La necessità di una tassa nazionale deriva dall'impossibilità europea di giungere a un accordo condiviso a causa dell'opposizione, tra le altre di Danimarca, Svezia e Finlandia Paesi dalla bassa imposizione fiscale che godono del meccanismo del "Ctrl. X Ctrl. V" attuato dai colossi digitaliche spostano il denaro eludendo il fisco nazionale.
In attesa che l'Ocse giunga a una soluzione l'Italia - come la Francia - ha deciso di fare per sé. Dal prossimo gennaio, dunque, entrerà in vigore una tassa con una aliquota unica al 3% sui ricavi delle imprese con oltre 750 milioni di fatturato di cui almeno 5,5 derivanti da prodotti online.
Con provvedimento a firma Lega-M5S si stima un gettito di 600 milioni l’anno per il 2020 e il 2021.
A pagare saranno sia le imprese residenti o con stabile organizzazione in Italia e le imprese non residenti.
La web tax, quindi, si applicherà alle prestazioni di servizi effettuate tramite mezzi elettronici e rese nei confronti di imprese residenti nel territorio dello Stato e delle stabili organizzazioni di soggetti non residenti.

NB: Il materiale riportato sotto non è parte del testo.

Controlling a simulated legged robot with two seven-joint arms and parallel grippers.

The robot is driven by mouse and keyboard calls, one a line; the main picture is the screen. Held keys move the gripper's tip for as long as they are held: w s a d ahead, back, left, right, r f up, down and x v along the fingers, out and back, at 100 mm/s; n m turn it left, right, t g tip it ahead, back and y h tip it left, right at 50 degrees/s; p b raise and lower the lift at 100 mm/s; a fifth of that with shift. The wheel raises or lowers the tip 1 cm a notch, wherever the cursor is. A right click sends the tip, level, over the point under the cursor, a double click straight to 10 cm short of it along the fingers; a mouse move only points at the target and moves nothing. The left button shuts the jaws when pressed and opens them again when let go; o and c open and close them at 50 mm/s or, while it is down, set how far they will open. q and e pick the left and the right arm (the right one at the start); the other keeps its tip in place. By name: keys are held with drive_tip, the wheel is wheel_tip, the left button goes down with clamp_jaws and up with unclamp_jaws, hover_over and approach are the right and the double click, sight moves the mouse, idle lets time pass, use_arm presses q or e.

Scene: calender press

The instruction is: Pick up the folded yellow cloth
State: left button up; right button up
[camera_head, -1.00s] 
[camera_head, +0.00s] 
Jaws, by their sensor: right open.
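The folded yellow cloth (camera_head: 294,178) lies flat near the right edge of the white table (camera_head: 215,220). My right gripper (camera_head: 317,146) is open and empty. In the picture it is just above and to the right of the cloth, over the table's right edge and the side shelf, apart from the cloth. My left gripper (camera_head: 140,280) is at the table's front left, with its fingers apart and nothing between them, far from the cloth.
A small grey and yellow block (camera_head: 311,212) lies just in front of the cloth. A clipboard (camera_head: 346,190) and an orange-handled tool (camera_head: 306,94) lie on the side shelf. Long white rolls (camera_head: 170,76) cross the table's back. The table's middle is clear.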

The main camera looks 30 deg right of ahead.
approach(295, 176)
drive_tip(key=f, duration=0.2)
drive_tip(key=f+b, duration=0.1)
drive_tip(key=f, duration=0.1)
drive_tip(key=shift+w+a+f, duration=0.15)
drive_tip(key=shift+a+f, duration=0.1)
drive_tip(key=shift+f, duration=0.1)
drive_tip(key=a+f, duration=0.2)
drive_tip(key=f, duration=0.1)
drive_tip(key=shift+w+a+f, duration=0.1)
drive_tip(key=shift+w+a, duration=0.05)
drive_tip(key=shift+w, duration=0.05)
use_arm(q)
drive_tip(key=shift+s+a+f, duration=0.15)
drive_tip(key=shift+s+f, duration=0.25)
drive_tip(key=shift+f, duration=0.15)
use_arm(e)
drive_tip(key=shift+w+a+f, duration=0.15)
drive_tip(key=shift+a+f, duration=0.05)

Riguarderà sia la pubblicità, sia gli interfaccia digitali sia la trasmissione dati e a essere colpiti saranno giganti quali Amazon, eBay, Facebook o Google.
In passato, senza successo, si era tentato di tassare le transazioni digitali con sue diversi provvedimenti ovvero la Google Web Tax e la Digital Web Tax. In questo caso, però, l'imposta dovrebbe andare a colpire le vendite online.
Certo è che la necessità di tassare l'economia digitale è una realtà a livello globale. Visto che i giganti del web spostano il fatturato da un paese all'altro con un clic sarebbe necessario stabilire una serie di regole valide per tutti e che tengano conto di una serie di paletti.
I due pilastri fondamentali sono: un sistema dove le aziende sottopongono beni e servizi venduti alla tassazione del paese dove la compravendita avviene (anche se la presenza fisica della compagnia è altrove) e il varo di un’aliquota globale unica, e cioè una tassa uguale da fissare al summit stesso, nel caso in cui non si arrivi ad un accordo con le compagnie coinvolte nel dialogo.
Dove già esiste ed è in vigore una web tax le grandi aziende pagano fior di multe se vogliono eludere il fisco. Succede in Francia. Google, ad esempio, ha pagato 500 milioni di europer chiudere un’indagine per frode fiscale della Procura nazionale francese cui vanno aggiunti 465 milioni di euro di tasse aggiuntive per aver eluso il fisco raggiungendo un totale di quasi un miliardo di euro.